В статье «Долгое государство Путина», опубликованной в «Независимой газете», Сурков пытается не только осмыслить настоящее, но и предсказать будущее, которое, на его взгляд, в своей чудесности превосходит всякое вероятие: «российская нация» будет еще не одно столетие жить в «государстве Путина», как до того жили в «государстве Ивана III», «государстве Петра Великого» и «государстве Ленина».

Реклама

Путинская система, в формировании которой автор статьи принял самое непосредственное участие, возникла тогда, когда Россия отказалась от навязываемой Западом фокуснической «иллюзии выбора».

Никакого выбора у нас на самом деле не было и нет — или мы будем суверенной Россией, которая сама выбирает, как есть, жить и самоосуществляться в мире, или мы погибнем, растворимся в кислоте либерального «конца истории»

«Невозможный, противоестественный и контристорический распад России был пусть и запоздало, но твердо остановлен. Обрушившись с уровня СССР до уровня РФ, Россия рушиться прекратила, начала восстанавливаться и вернулась к своему естественному и единственно возможному состоянию великой, увеличивающейся и собирающей земли общности народов. Нескромная роль, отведенная нашей стране в мировой истории, не позволяет уйти со сцены или отмолчаться в массовке, не сулит покоя и предопределяет непростой характер здешней государственности».
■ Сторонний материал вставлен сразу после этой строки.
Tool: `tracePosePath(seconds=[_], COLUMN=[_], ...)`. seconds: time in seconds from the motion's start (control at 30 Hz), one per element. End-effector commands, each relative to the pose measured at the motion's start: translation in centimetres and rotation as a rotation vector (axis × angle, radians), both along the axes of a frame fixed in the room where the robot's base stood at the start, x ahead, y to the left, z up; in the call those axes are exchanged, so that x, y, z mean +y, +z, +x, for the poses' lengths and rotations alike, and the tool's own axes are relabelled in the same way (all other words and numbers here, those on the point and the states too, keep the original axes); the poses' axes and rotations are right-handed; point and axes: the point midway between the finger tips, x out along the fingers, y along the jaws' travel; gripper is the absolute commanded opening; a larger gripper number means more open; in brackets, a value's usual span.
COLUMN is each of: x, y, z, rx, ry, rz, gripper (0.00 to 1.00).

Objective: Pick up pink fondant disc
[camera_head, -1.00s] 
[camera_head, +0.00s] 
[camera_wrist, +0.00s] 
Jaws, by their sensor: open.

Иными словами, Россия вернула себе геополитическую и идеологическую субъектность. А вскоре, как отмечает Сурков, она оказалась одним из немногих действительных субъектов на новом повороте исторического процесса. Россия стала самой собой, и… история возобновила течение свое. Либерально-глобалистский порядок начал разваливаться, едва только Россия отказалась участвовать в его коловращении и сохранилась как неподвижная ось среди окружающего всесмешения.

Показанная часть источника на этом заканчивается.